— Start of RAW DATA —
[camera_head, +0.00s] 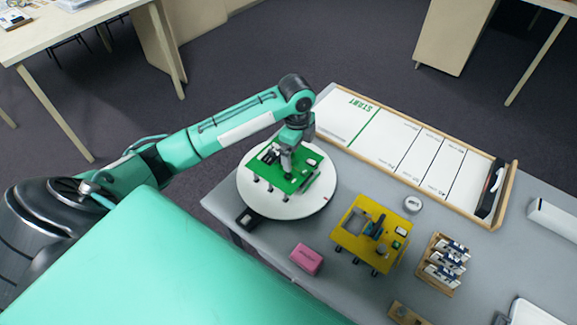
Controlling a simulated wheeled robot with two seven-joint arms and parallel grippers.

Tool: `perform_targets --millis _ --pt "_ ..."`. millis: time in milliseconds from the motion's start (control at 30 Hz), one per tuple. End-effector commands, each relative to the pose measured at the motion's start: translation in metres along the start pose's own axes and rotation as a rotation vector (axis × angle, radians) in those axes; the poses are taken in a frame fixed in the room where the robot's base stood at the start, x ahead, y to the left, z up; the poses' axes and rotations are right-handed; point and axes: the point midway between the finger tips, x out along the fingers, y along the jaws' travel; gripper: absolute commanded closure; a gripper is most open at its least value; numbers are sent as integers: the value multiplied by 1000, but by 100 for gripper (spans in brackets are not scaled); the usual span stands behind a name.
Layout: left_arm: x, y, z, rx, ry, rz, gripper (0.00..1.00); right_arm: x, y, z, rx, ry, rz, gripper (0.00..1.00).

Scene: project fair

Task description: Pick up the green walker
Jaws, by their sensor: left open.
— End of RAW DATA —
## EXERCISE REQUIREMENTS
Set down the material exactly, every line of it, except for the pictures.

## WRITTEN RESPONSE
[camera_head, +0.00s] 
Controlling a simulated wheeled robot with two seven-joint arms and parallel grippers.

Tool: `perform_targets --millis _ --pt "_ ..."`. millis: time in milliseconds from the motion's start (control at 30 Hz), one per tuple. End-effector commands, each relative to the pose measured at the motion's start: translation in metres along the start pose's own axes and rotation as a rotation vector (axis × angle, radians) in those axes; the poses are taken in a frame fixed in the room where the robot's base stood at the start, x ahead, y to the left, z up; the poses' axes and rotations are right-handed; point and axes: the point midway between the finger tips, x out along the fingers, y along the jaws' travel; gripper: absolute commanded closure; a gripper is most open at its least value; numbers are sent as integers: the value multiplied by 1000, but by 100 for gripper (spans in brackets are not scaled); the usual span stands behind a name.
Layout: left_arm: x, y, z, rx, ry, rz, gripper (0.00..1.00); right_arm: x, y, z, rx, ry, rz, gripper (0.00..1.00).

Scene: project fair

Task description: Pick up the green walker
Jaws, by their sensor: left open.

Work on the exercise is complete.